What sparked Gustafson’s interest in writing a book on Moegle was a conversation with Heisman Trophy winner John David Crow about Bear Bryant, Crow’s coach at Texas A&M. Gustafson thought Bryant and Moegle, highly successful coaches and stern disciplinarians, had traits in common.

And Gustafson had plenty of source material. He was a two-time all-city and all-district middle infielder on Monterey state-semifinal teams in 1984 and 1985 and, as a longtime Lubbock resident, he knew generations of other Plainsmen players.
Gustafson first thought of doing one chapter apiece with material from each of the contributors, but didn’t much like that idea. The format came to him as he transcribed hours of interviews.

“Those themes, those chapters, sort of revealed themselves to me as I went along,” he said. “Everybody’s stories fell into what I think are about nine chapters. I think they really fell into about nine categories.

“Once I had pieced the ideas together and then I tallied up the words, I realized I didn’t have one chapter that was 120 pages and then a bunch of other chapters that were like four pages long. I knew the book had some balance, and it was broken into pieces that were sort of topical.”

In addition to his own interviews, Gustafson drew on Moegle sit-downs with Lubbock ISD-TV and with the Southwest Collection/Special Collections Library at Texas Tech.

Some of the voices in the book come from men who went on from Monterey to have success in college and-or professional baseball, such as Ashby, who made it to Triple-A in the San Diego Padres’ organization, and Jimmy Shankle, who reached Double-A in the Boston Red Sox’s chain.

But being a star wasn’t a requirement.

“The 30 people that contributed to the book aren’t the 30 greatest players of all-time. It’s a mixed list,” Gustafson said. “The main thing I tried to do is get balance across the years.”

The title of the book is a reference to one of Moegle’s disciplinary methods. In practice, when the Plainsmen would have mental lapses or too many misplays in quick succession, Moegle would stop the drill and send his players running “to the road and back.” They’d all drop their gloves and take off.

“I knew a lot of us had done it,” Gustafson said. “When I started putting this book together, I realized that every group from Keller Smith and the guys that were with him to start in the early ’60s to the guys like Jeff Horn and Dusty Buck and the guys that were with him in the late ’90s on his last few teams, we all did it.

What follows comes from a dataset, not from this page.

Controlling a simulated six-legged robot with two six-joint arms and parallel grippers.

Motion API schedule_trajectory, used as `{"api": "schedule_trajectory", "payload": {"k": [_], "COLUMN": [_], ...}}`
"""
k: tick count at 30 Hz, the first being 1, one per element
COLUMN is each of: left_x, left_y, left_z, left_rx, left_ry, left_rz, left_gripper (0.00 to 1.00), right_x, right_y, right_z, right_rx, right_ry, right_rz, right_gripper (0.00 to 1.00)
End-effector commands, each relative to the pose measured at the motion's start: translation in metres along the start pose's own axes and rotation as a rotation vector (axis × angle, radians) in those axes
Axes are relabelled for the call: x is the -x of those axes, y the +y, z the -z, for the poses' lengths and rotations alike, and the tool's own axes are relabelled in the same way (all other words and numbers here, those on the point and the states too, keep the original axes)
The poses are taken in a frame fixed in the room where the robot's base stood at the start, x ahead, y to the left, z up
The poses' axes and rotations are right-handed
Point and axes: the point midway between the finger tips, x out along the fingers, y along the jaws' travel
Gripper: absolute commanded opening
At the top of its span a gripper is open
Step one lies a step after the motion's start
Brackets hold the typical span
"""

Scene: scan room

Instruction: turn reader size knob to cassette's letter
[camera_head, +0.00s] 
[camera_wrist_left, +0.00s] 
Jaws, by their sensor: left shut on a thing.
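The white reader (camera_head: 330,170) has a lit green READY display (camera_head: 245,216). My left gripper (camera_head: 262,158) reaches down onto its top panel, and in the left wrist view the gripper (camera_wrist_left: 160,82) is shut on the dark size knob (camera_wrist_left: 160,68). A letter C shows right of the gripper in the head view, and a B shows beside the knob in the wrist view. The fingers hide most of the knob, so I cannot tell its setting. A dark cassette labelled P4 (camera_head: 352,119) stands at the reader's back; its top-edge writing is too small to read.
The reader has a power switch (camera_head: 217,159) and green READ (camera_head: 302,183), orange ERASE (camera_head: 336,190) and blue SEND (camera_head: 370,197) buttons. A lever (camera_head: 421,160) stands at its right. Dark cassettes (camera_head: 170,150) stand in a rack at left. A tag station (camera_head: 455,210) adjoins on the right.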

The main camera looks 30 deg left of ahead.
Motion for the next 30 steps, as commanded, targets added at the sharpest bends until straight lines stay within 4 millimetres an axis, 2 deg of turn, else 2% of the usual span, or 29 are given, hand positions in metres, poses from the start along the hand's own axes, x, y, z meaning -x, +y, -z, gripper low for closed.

We all did it to the road and back.
“Everyone ran until the pressure was there in practice to get us going.”

It must have worked, and it must have been timeless. Even near the end of his coaching career, Moegle led the Plainsmen to the state tournament three times in four years from 1994 to 1997.

In all, Moegle’s teams made 13 trips to state with the four titles and four runner-up finishes.

Asked how much of the material he knew beforehand and how much he learned in gathering stories for the book, Gustafson said it was about half and half.

He was amused by one of the tales he had never heard: During the Plainsmen’s state-title run in 1972, Moegle had found and pocketed old copper pennies a couple of times before victories early in the playoffs. Ritualistic as baseball men can be, Moegle then found himself anxiously searching for another good-luck charm as his team took warmed up on an adjacent field before the state-championship game.

“I didn’t even fungo, because I was looking for that penny,” Moegle says in the book. “I’m walking out by 2nd base on the skinned infield part and here’s an old dark penny laying out there to the right of the bag. Somebody put that penny there, or I was very lucky.

“I had found my penny and we went ahead and won the state championship.”

Gustafson self-published the book through IngramSpark with design assistance from Hartsfield Design in Lubbock.  It is available for $25 plus tax and shipping at moeglebook.com.